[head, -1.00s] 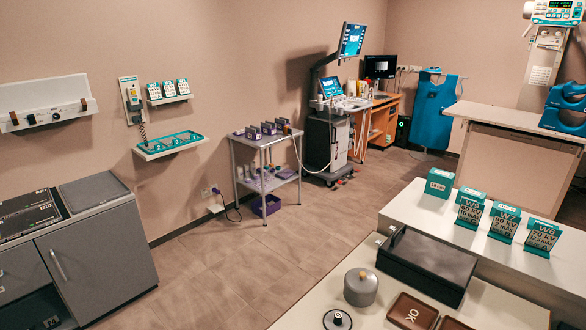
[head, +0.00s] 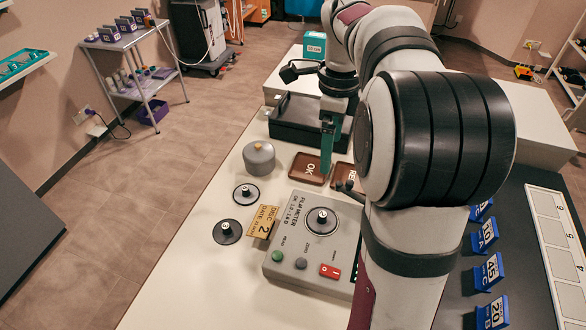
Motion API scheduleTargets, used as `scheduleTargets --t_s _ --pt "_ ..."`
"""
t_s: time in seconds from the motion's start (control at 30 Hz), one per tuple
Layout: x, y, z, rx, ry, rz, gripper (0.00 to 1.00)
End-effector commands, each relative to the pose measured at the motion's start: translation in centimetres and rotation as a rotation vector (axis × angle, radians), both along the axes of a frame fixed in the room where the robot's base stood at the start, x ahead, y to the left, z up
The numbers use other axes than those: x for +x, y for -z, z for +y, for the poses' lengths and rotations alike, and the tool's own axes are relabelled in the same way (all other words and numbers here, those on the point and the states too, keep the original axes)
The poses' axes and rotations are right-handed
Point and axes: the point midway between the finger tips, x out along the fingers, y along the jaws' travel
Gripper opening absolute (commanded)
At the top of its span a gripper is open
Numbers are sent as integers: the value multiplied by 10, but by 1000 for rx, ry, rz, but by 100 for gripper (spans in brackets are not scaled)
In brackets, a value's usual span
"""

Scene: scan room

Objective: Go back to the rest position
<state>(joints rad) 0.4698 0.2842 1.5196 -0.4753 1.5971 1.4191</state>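My gripper (head: 327,165) points down in the head view, over the back part of the white table (head: 175,285). Its teal finger hangs just above the brown OK tray (head: 302,170). I see the fingers edge-on, so I cannot tell how far apart they are, and I see nothing held between them. My arm runs from the lower middle up across the right half and bends down to the gripper. It hides part of the second brown tray (head: 343,172) and the right side of the grey film meter (head: 290,263).
A grey lidded pot (head: 259,158), two black discs with knobs (head: 246,194) (head: 227,232) and a yellow date card (head: 263,221) lie left of the meter. A black box (head: 290,130) stands behind the trays. Blue numbered stands (head: 488,272) are at right. Open floor lies left.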

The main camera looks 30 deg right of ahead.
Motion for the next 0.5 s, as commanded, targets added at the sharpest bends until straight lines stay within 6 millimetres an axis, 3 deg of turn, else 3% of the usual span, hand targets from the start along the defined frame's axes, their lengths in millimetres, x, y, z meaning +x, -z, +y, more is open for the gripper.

********

(EXERCISE TASK)
What is the number of lines in the listing that include the word "rotations"? Give that number and nothing else.

(TASK OUTPUT)
2